What do you need to make a work of art? Paint and canvas? Stone and chisel? What about human hair or old shoes? In this eclectic playlist, explore the work and philosophies of artists who call upon everyday materials to create their work. Although their intentions, methods, and preferred mediums differ wildly, together these practitioners remind us that almost anything can be used as “art supplies.”
We start this journey with Petah Coyne, Richard Deacon, Fred Wilson and Josh Faught, who discuss their personal and sometimes eccentric relationship with collecting objects. We then head to the Mission to explore late artist David Ireland’s immersive artwork, which follows the basic principle that any object or activity can be art if it is made and experienced with intention. From there, we hear from Gu Wenda, who transforms single strands of human hair into unrecognizable and poignant works, and then catch up with Vija Celmins, who finds inspiration in the simplicity of objects that surround her.
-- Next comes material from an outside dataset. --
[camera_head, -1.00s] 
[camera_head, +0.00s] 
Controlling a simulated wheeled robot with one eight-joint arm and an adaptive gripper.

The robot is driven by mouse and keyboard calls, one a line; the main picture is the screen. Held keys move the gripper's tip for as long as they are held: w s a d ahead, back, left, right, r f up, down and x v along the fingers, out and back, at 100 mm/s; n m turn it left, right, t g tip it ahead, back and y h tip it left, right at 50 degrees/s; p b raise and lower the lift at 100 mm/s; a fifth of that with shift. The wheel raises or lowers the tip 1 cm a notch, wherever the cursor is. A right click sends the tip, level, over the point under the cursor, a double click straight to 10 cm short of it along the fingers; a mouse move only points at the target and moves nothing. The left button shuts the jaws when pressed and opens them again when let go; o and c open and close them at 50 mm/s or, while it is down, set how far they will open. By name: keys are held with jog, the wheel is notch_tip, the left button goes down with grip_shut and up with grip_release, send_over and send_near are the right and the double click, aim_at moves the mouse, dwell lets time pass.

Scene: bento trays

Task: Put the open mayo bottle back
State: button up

We conclude with an animated, brief history of Robert Rauschenberg, who famously incorporated found materials (what some might consider to be trash) into his work.
“For me, the idea of collecting is like buying a prom dress when you don’t have a prom to go to right away,” Faught says. “I’m looking for objects that have a story that exists.” In addition to Faught’s explanations, hear musings Coyne, Wilson and Deacon, who share the peculiar — yet by no means uncommon — proclivity for collecting, and learn how the practice informs some of their work.
Using archival footage from a 2001 interview conducted by the Regional Oral History Office, this excerpt showcases late artist David Ireland’s sense of humor as well as his best-known work: his house at 500 Capp Street, a ramshackle Victorian in San Francisco that he spent more than 30 years transforming.
“The viewers, at first glance, they won’t recognize this is made of hair,” Gu Wenda says of his piece united nations—babel of the millennium, 1999. “Even some critics have been writing about how this is rice paper.” In this video, the artist details his labor-intensive process of constructing the one hundred panels of glue and human hair that make up this breathtaking sculpture.
Vija Celmins didn’t set out to become an artist. Instead, she describes her practice as something that “seeped” into her life at a pivotal moment. Here, the artist talks about a time when she produced two paintings a day that focused on her daily experiences — what she ate, what surrounded her, and ultimately what moved her. “I ran through them like wildfire,” she notes.
Just For Fun: Country Dog Gentleman’s Poetic Glimpse at Rauschenberg
“Out in the world there’s so much to find. What can we make with it all combined?” In the video series The Country Dog Gentlemen Travel to Extraordinary Worlds, canine characters from Roy De Forest’s playful painting Country Dog Gentlemen take you on adventures to learn about famous artworks in SFMOMA‘s collection. Here they offer a glimpse at Robert Rauschenberg’s art and ponder over their ability to create similar art of their own.